Data extracted from a collection:
==*==

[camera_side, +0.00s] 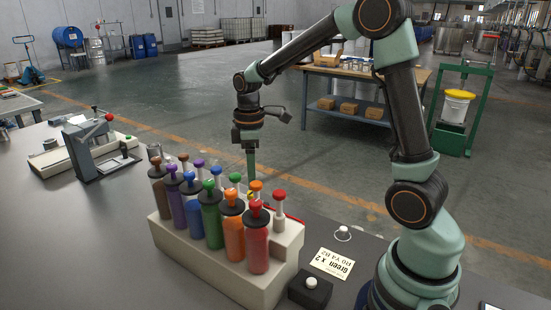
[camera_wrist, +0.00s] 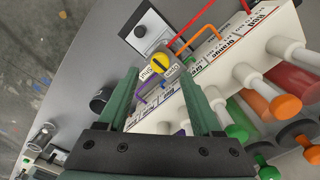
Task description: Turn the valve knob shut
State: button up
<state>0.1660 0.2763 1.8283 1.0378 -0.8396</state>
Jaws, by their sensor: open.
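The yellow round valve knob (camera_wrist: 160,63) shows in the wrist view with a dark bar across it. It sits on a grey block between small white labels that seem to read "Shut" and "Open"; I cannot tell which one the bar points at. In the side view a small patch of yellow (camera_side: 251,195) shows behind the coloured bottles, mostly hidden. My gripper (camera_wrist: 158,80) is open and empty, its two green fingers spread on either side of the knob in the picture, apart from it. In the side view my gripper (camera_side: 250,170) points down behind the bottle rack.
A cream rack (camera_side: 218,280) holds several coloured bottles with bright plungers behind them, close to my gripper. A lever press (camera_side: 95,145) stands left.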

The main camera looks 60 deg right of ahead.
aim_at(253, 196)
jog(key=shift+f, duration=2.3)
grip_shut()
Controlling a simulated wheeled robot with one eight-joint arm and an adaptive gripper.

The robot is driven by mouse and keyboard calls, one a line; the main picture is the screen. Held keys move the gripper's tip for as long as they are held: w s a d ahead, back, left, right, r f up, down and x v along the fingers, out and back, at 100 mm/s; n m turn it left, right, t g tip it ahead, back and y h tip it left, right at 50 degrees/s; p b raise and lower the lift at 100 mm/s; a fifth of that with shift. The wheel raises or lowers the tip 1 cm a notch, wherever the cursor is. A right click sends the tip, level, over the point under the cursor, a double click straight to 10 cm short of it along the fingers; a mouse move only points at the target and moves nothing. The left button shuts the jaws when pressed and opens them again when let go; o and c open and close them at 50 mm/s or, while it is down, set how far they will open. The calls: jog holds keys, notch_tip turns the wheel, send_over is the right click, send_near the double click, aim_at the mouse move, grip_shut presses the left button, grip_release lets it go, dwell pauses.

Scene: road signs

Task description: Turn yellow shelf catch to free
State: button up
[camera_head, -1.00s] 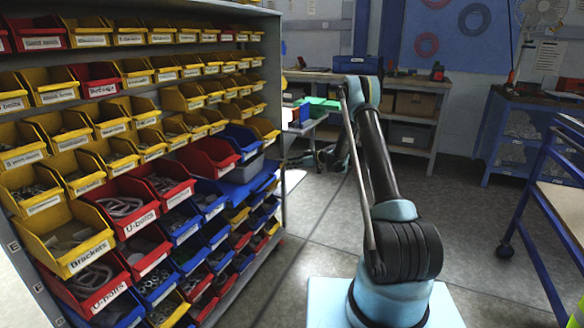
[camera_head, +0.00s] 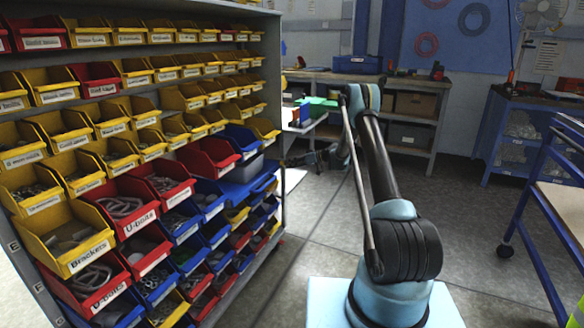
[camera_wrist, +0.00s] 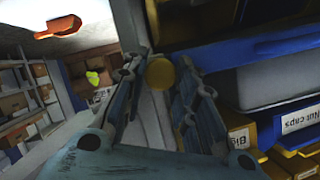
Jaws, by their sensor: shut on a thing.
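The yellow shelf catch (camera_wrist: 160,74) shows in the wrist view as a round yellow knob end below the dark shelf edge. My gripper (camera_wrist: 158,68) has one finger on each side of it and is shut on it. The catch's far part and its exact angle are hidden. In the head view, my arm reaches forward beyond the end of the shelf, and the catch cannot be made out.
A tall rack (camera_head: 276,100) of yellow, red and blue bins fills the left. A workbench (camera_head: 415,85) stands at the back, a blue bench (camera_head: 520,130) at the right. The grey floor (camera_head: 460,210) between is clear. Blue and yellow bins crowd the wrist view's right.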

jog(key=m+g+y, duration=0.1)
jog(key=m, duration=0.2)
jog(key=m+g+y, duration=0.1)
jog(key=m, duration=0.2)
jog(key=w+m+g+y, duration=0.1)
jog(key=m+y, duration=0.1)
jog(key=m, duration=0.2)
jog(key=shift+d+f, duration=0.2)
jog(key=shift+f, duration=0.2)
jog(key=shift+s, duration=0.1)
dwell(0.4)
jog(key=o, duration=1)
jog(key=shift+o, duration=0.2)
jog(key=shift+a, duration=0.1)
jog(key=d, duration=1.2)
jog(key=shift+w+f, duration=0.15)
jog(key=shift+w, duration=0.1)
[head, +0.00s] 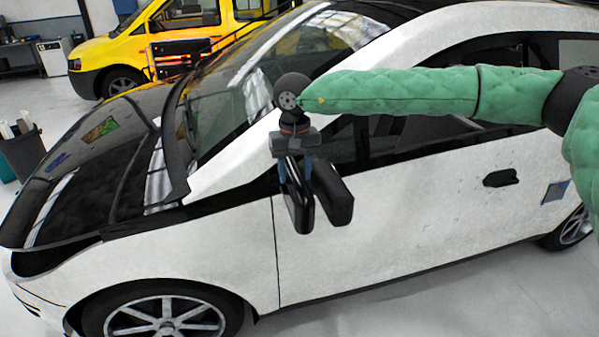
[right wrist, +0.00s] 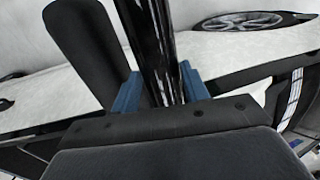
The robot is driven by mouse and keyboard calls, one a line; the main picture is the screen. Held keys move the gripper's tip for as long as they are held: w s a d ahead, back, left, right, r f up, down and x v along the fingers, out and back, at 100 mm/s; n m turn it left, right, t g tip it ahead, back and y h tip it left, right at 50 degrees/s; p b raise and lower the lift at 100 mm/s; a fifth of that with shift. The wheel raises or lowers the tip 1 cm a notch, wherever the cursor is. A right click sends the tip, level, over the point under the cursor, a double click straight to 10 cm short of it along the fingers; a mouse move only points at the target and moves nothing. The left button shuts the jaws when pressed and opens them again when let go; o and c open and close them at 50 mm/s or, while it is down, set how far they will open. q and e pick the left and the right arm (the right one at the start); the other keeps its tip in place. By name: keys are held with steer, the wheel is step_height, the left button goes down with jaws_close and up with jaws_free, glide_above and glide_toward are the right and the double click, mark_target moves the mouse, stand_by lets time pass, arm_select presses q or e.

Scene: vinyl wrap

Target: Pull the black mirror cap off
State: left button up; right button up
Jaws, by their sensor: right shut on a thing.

==*==

• Written task:
Transcribe the records above exactly as they appear, leaving out any pictures.

• Reply to the exercise:
[camera_side, +0.00s] 
[camera_wrist, +0.00s] 
Task description: Turn the valve knob shut
State: button up
<state>0.1660 0.2763 1.8283 1.0378 -0.8396</state>
Jaws, by their sensor: open.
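The yellow round valve knob (camera_wrist: 160,63) shows in the wrist view with a dark bar across it. It sits on a grey block between small white labels that seem to read "Shut" and "Open"; I cannot tell which one the bar points at. In the side view a small patch of yellow (camera_side: 251,195) shows behind the coloured bottles, mostly hidden. My gripper (camera_wrist: 158,80) is open and empty, its two green fingers spread on either side of the knob in the picture, apart from it. In the side view my gripper (camera_side: 250,170) points down behind the bottle rack.
A cream rack (camera_side: 218,280) holds several coloured bottles with bright plungers behind them, close to my gripper. A lever press (camera_side: 95,145) stands left.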

The main camera looks 60 deg right of ahead.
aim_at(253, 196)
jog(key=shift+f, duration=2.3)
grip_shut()
Controlling a simulated wheeled robot with one eight-joint arm and an adaptive gripper.

The robot is driven by mouse and keyboard calls, one a line; the main picture is the screen. Held keys move the gripper's tip for as long as they are held: w s a d ahead, back, left, right, r f up, down and x v along the fingers, out and back, at 100 mm/s; n m turn it left, right, t g tip it ahead, back and y h tip it left, right at 50 degrees/s; p b raise and lower the lift at 100 mm/s; a fifth of that with shift. The wheel raises or lowers the tip 1 cm a notch, wherever the cursor is. A right click sends the tip, level, over the point under the cursor, a double click straight to 10 cm short of it along the fingers; a mouse move only points at the target and moves nothing. The left button shuts the jaws when pressed and opens them again when let go; o and c open and close them at 50 mm/s or, while it is down, set how far they will open. The calls: jog holds keys, notch_tip turns the wheel, send_over is the right click, send_near the double click, aim_at the mouse move, grip_shut presses the left button, grip_release lets it go, dwell pauses.

Scene: road signs

Task description: Turn yellow shelf catch to free
State: button up
[camera_head, -1.00s] 
[camera_head, +0.00s] 
[camera_wrist, +0.00s] 
Jaws, by their sensor: shut on a thing.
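The yellow shelf catch (camera_wrist: 160,74) shows in the wrist view as a round yellow knob end below the dark shelf edge. My gripper (camera_wrist: 158,68) has one finger on each side of it and is shut on it. The catch's far part and its exact angle are hidden. In the head view, my arm reaches forward beyond the end of the shelf, and the catch cannot be made out.
A tall rack (camera_head: 276,100) of yellow, red and blue bins fills the left. A workbench (camera_head: 415,85) stands at the back, a blue bench (camera_head: 520,130) at the right. The grey floor (camera_head: 460,210) between is clear. Blue and yellow bins crowd the wrist view's right.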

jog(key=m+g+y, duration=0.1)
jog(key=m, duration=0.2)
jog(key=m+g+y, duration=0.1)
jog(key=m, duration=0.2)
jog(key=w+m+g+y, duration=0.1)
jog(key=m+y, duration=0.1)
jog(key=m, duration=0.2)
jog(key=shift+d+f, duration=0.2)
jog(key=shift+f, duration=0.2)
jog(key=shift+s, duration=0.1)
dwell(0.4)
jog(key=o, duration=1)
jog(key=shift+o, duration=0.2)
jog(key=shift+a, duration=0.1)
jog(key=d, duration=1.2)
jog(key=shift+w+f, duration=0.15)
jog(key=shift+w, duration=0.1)
[head, +0.00s] 
[right wrist, +0.00s] 
The robot is driven by mouse and keyboard calls, one a line; the main picture is the screen. Held keys move the gripper's tip for as long as they are held: w s a d ahead, back, left, right, r f up, down and x v along the fingers, out and back, at 100 mm/s; n m turn it left, right, t g tip it ahead, back and y h tip it left, right at 50 degrees/s; p b raise and lower the lift at 100 mm/s; a fifth of that with shift. The wheel raises or lowers the tip 1 cm a notch, wherever the cursor is. A right click sends the tip, level, over the point under the cursor, a double click straight to 10 cm short of it along the fingers; a mouse move only points at the target and moves nothing. The left button shuts the jaws when pressed and opens them again when let go; o and c open and close them at 50 mm/s or, while it is down, set how far they will open. q and e pick the left and the right arm (the right one at the start); the other keeps its tip in place. By name: keys are held with steer, the wheel is step_height, the left button goes down with jaws_close and up with jaws_free, glide_above and glide_toward are the right and the double click, mark_target moves the mouse, stand_by lets time pass, arm_select presses q or e.

Scene: vinyl wrap

Target: Pull the black mirror cap off
State: left button up; right button up
Jaws, by their sensor: right shut on a thing.

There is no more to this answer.